Serie nationalistischer Aufläufe im Baltikum mit Waffen-SS-Marsch in Riga beendet. Proteste gab es kaum. Ein Gespräch mit Efraim Zuroff *


Efraim Zuroff ist Direktor des Jerusalemer Büros des Simon-Wiesenthal-Centers.

Rund 1.500 Menschen haben sich am Montag in Riga an einem Marsch zu Ehren der Waffen-SS beteiligt. Es war der vierte nationalistische Marsch in den Städten des Baltikums binnen vier Wochen. Für wie repräsentativ halten Sie diese Demonstrationen?

Rein zahlenmäßig war die Beteiligung nicht immer so hoch. Im litauischen Vilnius kamen am 11. März ebenfalls 1.500 zusammen, nachdem zuvor einige hundert in Kaunas demonstriert hatten. In der estnischen Hauptstadt Tallin waren es vor einigen Wochen 200 Leute. Aber ich habe keinen Zweifel, dass viele im Baltikum die Ideen teilen, die auf diesen Märschen formuliert werden. Auf jeden, der dort mitmacht, dürften 1.000 kommen, die mit den Marschierern einverstanden sind.

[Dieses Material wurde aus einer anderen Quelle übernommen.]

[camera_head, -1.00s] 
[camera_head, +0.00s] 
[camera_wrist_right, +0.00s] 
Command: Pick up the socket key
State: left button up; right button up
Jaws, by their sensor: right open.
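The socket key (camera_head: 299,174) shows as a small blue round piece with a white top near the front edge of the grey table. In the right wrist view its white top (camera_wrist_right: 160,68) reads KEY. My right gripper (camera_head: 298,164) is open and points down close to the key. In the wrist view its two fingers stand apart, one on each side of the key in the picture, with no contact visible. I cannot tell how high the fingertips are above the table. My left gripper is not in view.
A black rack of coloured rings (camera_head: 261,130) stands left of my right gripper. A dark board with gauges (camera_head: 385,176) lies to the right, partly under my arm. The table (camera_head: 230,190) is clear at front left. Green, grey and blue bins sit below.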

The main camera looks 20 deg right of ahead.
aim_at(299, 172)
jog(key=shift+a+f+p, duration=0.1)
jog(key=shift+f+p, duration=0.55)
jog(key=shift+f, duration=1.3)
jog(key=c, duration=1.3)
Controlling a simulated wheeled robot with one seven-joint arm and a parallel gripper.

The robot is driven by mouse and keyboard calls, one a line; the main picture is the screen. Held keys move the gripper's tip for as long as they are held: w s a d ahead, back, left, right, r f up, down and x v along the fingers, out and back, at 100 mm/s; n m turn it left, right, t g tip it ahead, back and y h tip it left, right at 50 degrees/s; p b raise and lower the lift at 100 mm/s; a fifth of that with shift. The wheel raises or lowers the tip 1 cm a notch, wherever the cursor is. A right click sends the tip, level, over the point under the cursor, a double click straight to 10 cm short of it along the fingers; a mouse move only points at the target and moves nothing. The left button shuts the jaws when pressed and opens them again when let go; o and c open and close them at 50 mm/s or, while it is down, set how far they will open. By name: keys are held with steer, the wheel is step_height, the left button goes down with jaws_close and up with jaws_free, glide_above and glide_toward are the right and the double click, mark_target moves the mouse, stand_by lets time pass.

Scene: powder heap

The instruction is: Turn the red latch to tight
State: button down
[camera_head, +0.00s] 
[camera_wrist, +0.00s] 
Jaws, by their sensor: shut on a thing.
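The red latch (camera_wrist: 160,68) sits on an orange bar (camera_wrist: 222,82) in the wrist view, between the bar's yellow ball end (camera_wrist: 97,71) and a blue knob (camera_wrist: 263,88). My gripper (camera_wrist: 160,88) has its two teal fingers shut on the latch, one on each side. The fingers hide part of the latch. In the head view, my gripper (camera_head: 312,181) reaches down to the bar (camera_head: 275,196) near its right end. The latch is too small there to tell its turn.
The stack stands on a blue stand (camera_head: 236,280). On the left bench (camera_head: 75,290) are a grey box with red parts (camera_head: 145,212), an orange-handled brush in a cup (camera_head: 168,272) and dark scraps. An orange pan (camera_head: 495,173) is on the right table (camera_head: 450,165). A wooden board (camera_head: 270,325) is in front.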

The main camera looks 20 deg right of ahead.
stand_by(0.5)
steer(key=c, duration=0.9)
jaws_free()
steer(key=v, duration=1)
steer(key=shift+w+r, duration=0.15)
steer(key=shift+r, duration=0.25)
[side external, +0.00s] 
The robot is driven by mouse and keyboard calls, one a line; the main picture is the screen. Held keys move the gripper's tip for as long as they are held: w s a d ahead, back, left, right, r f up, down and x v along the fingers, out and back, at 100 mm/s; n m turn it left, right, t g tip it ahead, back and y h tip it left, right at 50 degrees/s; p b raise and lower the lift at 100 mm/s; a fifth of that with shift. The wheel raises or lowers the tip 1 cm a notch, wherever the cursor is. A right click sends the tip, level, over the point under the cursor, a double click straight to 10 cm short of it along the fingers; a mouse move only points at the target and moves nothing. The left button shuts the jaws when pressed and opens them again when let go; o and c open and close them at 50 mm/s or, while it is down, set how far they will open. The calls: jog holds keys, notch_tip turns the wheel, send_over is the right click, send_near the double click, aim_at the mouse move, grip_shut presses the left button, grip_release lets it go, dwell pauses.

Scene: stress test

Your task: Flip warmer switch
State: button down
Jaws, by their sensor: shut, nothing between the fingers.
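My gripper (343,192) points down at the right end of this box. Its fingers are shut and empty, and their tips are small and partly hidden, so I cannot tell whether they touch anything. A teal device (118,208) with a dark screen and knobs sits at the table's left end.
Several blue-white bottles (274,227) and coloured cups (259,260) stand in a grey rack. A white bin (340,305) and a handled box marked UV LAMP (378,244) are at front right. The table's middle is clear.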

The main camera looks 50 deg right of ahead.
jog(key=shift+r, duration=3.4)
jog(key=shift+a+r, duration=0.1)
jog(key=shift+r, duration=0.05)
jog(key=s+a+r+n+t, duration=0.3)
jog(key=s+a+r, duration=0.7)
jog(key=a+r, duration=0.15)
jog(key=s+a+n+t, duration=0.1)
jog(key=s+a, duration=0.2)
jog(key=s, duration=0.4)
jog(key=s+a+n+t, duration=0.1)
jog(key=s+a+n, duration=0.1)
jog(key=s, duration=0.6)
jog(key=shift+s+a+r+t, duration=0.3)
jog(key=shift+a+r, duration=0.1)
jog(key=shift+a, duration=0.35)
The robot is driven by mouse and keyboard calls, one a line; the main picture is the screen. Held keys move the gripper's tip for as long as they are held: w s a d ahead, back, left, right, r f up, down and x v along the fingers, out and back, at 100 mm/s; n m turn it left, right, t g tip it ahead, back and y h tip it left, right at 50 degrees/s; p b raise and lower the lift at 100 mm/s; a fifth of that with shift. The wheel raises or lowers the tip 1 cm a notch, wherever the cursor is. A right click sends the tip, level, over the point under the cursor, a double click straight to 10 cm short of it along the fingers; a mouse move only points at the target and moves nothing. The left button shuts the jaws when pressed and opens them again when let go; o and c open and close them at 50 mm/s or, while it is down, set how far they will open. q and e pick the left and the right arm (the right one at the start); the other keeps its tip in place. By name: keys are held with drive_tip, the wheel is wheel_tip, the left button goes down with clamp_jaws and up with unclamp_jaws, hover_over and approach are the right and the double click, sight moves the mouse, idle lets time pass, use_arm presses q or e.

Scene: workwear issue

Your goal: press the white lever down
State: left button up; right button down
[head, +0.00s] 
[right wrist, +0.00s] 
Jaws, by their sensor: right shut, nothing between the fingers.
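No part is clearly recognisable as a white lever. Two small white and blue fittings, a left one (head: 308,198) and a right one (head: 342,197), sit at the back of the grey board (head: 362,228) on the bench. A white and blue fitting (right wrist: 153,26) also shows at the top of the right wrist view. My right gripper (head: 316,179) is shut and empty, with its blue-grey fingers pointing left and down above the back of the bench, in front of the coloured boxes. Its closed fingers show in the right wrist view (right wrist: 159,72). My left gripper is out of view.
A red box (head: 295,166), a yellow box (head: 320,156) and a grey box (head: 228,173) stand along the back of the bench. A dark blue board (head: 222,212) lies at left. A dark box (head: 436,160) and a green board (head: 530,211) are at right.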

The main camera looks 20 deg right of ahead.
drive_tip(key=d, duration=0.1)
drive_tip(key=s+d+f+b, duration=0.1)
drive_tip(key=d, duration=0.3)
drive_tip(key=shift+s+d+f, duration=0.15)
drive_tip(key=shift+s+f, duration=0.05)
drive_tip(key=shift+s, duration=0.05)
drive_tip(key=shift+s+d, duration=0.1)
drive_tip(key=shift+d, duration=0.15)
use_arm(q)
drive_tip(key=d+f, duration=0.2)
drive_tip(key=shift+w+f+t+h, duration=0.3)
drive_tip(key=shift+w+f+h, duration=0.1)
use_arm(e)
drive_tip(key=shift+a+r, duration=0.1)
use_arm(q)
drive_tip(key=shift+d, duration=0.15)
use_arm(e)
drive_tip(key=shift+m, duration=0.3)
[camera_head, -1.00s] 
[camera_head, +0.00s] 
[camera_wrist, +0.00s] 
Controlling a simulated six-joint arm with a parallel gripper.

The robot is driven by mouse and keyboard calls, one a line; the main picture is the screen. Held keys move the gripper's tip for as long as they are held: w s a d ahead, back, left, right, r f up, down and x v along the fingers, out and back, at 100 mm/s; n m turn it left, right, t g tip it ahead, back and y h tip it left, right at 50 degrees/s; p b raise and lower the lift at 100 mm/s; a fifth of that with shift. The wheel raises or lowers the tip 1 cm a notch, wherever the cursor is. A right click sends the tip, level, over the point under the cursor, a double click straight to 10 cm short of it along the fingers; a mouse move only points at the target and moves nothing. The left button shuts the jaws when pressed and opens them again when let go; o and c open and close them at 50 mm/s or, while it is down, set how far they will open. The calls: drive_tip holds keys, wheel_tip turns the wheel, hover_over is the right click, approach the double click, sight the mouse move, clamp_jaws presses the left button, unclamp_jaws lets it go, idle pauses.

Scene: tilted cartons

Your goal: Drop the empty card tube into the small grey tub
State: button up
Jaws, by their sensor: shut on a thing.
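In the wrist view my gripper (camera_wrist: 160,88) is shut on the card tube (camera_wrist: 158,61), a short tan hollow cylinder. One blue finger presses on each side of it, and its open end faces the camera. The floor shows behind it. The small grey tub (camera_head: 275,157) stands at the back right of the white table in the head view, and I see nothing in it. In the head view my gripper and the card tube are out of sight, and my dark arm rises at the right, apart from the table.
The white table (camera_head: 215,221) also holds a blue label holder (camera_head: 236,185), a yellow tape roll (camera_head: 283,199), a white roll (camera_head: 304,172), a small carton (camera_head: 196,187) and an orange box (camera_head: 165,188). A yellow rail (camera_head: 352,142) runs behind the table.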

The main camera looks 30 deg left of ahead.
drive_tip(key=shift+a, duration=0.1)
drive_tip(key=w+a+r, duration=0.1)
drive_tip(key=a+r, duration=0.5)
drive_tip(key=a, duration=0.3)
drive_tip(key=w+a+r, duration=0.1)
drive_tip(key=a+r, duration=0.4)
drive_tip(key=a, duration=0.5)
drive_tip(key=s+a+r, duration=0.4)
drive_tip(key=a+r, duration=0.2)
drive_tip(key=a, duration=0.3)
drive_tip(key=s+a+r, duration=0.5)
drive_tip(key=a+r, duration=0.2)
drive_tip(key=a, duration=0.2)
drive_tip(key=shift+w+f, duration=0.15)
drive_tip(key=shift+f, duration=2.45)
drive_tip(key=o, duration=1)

In Riga habe ich beobachtet, dass viele Menschen, die sich nicht direkt am Marsch beteiligt haben, danach zum Denkmal gingen und dort Blumen für die SS-Soldaten niederlegten. Wie verbreitet diese Ansichten sind, ist auch bei den Wahlen in Estland sichtbar geworden, wo die rechte EKRE erstmals mit sieben Mandaten ins Parlament kam. Ihr Jugendverband hatte dort den Marsch organisiert.

Um was geht es denn bei diesen Aufmärschen?

Die Teilnehmer bezeichnen sich als Patrioten, aber in meinen Augen sind sie klare Neofaschisten. In Litauen tragen sie zum Beispiel jedesmal Fahnen und Anstecker mit Hakenkreuzsymbolen. Einer lief dort sogar mit einer SS-Fahne rum – das zu sehen, war schon ein Schock!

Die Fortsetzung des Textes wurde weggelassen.